In seats where the major parties do not come first and second, differing TPP and TCP results are returned. Whilst each seat that preferences down to two major party candidates has the same TPP as TCP, in seats not contested by a major party, such as at some by-elections or some seats in some state elections, only a TCP vote can be produced. At federal elections, it is possible to calculate a TPP/TCP majority for every seat. The swing is therefore what is required for that seat to change hands at the next election.
Swings in Australian parliaments are more commonly associated with the TPP vote. While seats are normally referred to on TPP terms, when one of the remaining two candidates after preference distribution are not from a major party, it is referred to as a TCP, with a different TPP produced. In a TCP contest between Labor and the Nationals and without a Liberal candidate, this is also considered a TPP, with the Nationals considered a de facto major party within the Liberal–National Coalition. At the 2013 federal election, only 11 of 150 seats returned differing TPP and TCP figures, indicating a considerable two-party system.
The Mackerras Pendulum takes the TPP majorities of all electorates and arranges them in order, from the seat with the highest government majority to the seat with the highest opposition majority. For example, ahead of the 2007 election, Labor needed to win a minimum of 16 additional seats to form a government, and the 16th-weakest government seat had a TPP majority of 4.9 points. Thus the pendulum predicted that Labor would need a uniform TPP swing of 4.9 points to win the 2007 election. Labor in fact gained a swing of 5.6 points, which the pendulum had predicted would result in 21 additional Labor seats under a uniform swing. In fact, Labor gained 23 seats, and not all seats that changed hands were those with the slimmest Coalition majorities, because swings in each district are unique and not uniform.

Examples

Federal, Adelaide 2004

It can be seen that the Liberal candidate had a primary vote lead over the Labor candidate. In first-past-the-post voting, the Liberals would have retained the seat, and their majority would be said to be 3.4 percentage points.
However, under full-preference instant-runoff voting, the votes of all the minor candidates were distributed as follows:
Thus, Labor defeated the Liberals, with 85 percent of Green and Green-preferenced voters preferencing Labor on the last distribution. Labor's TPP/TCP vote was 51.3 percent, a TPP/TCP majority of 1.3 points, and a TPP/TCP swing of 1.9 points compared with the previous election.

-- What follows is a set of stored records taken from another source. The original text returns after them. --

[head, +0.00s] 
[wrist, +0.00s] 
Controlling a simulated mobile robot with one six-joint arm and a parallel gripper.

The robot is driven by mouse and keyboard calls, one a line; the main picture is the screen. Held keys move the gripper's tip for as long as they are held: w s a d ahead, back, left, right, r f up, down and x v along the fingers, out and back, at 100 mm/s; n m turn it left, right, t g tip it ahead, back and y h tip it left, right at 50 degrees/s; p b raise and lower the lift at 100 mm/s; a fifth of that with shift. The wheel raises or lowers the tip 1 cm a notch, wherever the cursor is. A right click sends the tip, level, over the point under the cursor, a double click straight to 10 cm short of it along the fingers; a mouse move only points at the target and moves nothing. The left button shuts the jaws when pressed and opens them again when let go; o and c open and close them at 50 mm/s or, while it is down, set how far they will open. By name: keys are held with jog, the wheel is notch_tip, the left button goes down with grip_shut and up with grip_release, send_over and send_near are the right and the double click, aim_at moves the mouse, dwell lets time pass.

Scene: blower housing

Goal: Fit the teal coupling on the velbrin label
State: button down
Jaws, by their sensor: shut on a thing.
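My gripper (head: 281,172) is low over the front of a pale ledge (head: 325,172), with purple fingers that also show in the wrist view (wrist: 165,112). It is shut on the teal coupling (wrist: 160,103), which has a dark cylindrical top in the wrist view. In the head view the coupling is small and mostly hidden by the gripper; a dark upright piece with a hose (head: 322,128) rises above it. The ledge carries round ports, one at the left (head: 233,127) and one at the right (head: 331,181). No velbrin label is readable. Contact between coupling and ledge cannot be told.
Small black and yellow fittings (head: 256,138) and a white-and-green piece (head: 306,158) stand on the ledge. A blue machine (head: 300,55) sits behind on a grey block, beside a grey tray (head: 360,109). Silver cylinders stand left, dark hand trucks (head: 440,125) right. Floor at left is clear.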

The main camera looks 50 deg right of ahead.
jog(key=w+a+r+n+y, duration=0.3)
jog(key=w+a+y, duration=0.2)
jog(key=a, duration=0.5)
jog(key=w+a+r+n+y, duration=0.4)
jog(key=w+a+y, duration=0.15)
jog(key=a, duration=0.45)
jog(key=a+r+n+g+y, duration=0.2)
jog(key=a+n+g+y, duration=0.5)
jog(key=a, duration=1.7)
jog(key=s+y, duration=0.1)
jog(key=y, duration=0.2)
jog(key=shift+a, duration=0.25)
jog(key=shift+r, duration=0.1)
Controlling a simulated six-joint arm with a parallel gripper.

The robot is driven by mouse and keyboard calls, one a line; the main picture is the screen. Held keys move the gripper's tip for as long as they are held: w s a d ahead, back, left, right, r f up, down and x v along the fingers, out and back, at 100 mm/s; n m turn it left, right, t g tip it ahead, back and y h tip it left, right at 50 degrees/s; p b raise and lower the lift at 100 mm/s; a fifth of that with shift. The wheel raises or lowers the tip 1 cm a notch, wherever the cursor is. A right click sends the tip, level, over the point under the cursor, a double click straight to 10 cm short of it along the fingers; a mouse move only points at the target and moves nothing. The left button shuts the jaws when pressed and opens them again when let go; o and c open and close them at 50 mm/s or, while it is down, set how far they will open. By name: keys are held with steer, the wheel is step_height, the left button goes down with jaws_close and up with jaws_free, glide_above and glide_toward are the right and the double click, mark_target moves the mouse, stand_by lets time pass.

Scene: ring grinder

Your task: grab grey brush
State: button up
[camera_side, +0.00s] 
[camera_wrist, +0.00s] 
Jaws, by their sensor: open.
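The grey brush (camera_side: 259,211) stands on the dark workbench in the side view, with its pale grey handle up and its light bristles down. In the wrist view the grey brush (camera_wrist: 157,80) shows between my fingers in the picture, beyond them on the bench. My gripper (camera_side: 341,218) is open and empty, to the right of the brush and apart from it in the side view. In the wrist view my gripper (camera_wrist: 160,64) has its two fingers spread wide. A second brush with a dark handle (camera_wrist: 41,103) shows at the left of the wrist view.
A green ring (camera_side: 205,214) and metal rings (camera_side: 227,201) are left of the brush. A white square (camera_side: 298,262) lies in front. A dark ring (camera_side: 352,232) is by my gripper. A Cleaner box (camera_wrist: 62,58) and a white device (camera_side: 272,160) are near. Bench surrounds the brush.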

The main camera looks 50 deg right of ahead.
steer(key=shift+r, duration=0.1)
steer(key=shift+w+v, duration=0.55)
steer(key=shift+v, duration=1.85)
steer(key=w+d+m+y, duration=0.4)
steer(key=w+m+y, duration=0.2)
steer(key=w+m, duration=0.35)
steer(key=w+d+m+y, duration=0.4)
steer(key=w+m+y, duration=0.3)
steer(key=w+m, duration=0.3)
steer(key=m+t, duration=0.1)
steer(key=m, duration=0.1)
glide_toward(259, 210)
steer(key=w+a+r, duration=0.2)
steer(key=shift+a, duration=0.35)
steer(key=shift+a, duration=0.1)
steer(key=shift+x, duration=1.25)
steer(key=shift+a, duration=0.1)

South Australia, Frome 2009

The 2009 Frome by-election was closely contested, with the result being uncertain for over a week. Liberal leader Martin Hamilton-Smith claimed victory on behalf of the party. The result hinged on the performance of Brock against Labor in the competition for second place. Brock polled best in the Port Pirie area, and received enough eliminated candidate preferences to end up ahead of the Labor candidate by 30 votes.
Brock received 80 percent of Labor's fifth-count preferences to achieve a TCP vote of 51.72 percent against the Liberal candidate. The by-election saw a rare TPP swing to an incumbent government, and was the first time an opposition had lost a seat at a by-election in South Australia. The result in Frome at the 2010 state election saw Brock come first on primary votes, increasing his primary vote by 14.1 points to a total of 37.7 percent and his TCP vote by 6.5 points to a total of 58.2 percent. Despite a statewide swing against Labor at the election, Labor again increased its TPP vote in Frome by 1.8 points down to 50.1 percent.

Federal, Melbourne 2010

In this example, the two remaining candidates/parties, one a minor party, were the same after preference distribution at both this election and the previous election. Therefore, differing TPP and TCP votes, margins, and swings resulted.

South Australia, Port Adelaide 2012

At the 2012 Port Adelaide state by-election, only a TCP could be produced, as the Liberal Party of Australia, who contested the previous election and gained a primary vote of 26.8 percent, did not contest the by-election. On a TPP margin of 12.8 percent from the 2010 election, considered a safe margin on the current pendulum, Labor would have likely retained their TPP margin based on unchanged statewide Newspoll since the previous election. Labor retained the seat on a 52.9 percent TCP against Johanson after the distribution of preferences. Unlike previous examples, neither a TPP or TCP swing can be produced, as the 2010 result was between Labor and Liberal rather than Labor and independent with no Liberal candidate. An increase or decrease in margins in these situations cannot be meaningfully interpreted as swings. As explained by the ABC's Antony Green, when a major party does not contest a by-election, preferences from independents or minor parties that would normally flow to both major parties does not take place, causing asymmetric preference flows. Examples of this are the 2008 Mayo and 2002 Cunningham federal by-elections, with seats returning to TPP form at the next election.